Source: p 2 of 2, Relational Possessives Such as “Him” and “Her”, by Neal Whitman BA PhD
Foreword: To differentiate the two nouns surrounding of which, I replace the original quote's:
'car' with 'part' (abbreviated to P) and 'windshield' with 'whole' (abbreviated to W).
Sometimes the idea that inanimate nouns don’t have possessive forms shows up in a more specific claim: That the relative pronoun “whose” cannot refer to an inanimate noun. This is the idea that a phrase such as
“[1.] the W whose P got cracked by a piece of gravel”
should actually be phrased
“[2.] the W of which P got cracked by a piece of gravel.”As I wrote in episode 108, “‘whose’ is the only English word we have to refer to inanimate antecedents. Perhaps someone will invent a new word for this purpose, but as of now we’re stuck with ‘whose.’ ”
Consider 3 defined as follows.
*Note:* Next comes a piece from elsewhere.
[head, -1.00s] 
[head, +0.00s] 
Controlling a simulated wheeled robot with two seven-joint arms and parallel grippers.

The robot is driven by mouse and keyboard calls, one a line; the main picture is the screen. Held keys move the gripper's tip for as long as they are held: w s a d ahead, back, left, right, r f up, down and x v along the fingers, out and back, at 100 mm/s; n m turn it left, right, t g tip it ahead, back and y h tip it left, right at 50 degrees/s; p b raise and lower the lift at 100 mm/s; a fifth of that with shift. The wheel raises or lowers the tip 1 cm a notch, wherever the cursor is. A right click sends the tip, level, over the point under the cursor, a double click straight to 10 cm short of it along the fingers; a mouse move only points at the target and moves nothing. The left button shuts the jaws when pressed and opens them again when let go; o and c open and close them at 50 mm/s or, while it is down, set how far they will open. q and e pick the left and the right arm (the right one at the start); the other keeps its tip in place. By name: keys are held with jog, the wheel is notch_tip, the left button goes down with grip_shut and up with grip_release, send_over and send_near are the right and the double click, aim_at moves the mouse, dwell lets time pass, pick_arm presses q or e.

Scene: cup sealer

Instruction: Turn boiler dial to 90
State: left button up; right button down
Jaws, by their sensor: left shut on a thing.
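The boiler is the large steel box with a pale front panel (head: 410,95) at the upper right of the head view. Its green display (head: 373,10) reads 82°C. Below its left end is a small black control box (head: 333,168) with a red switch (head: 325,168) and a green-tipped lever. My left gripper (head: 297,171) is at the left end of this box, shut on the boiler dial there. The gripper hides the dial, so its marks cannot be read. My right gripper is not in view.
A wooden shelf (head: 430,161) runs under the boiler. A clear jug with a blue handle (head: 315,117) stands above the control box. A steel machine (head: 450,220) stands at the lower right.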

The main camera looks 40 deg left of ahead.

Then I can tolerate that 1 = 3.
3. the W, the P of which got cracked ...
But how does 2 = 3? 2 seems wrong because from Definition 1.0, of expresses P as a part of W. So must P precede of which, as in 3, but unlike 2?
George Washington's 1789 Inaugural Address exemplifies the syntax in 2:
[4.] Among the vicissitudes incident to life[,] no event could have filled me with greater anxieties than that of which the notification was transmitted by your order [...].
I didn't understand 4 until I rewrote the preposition + relative pronoun:
5. [...] no event
could have filled me with greater anxieties than that [event
] [,] the notification [of which] was transmitted [...]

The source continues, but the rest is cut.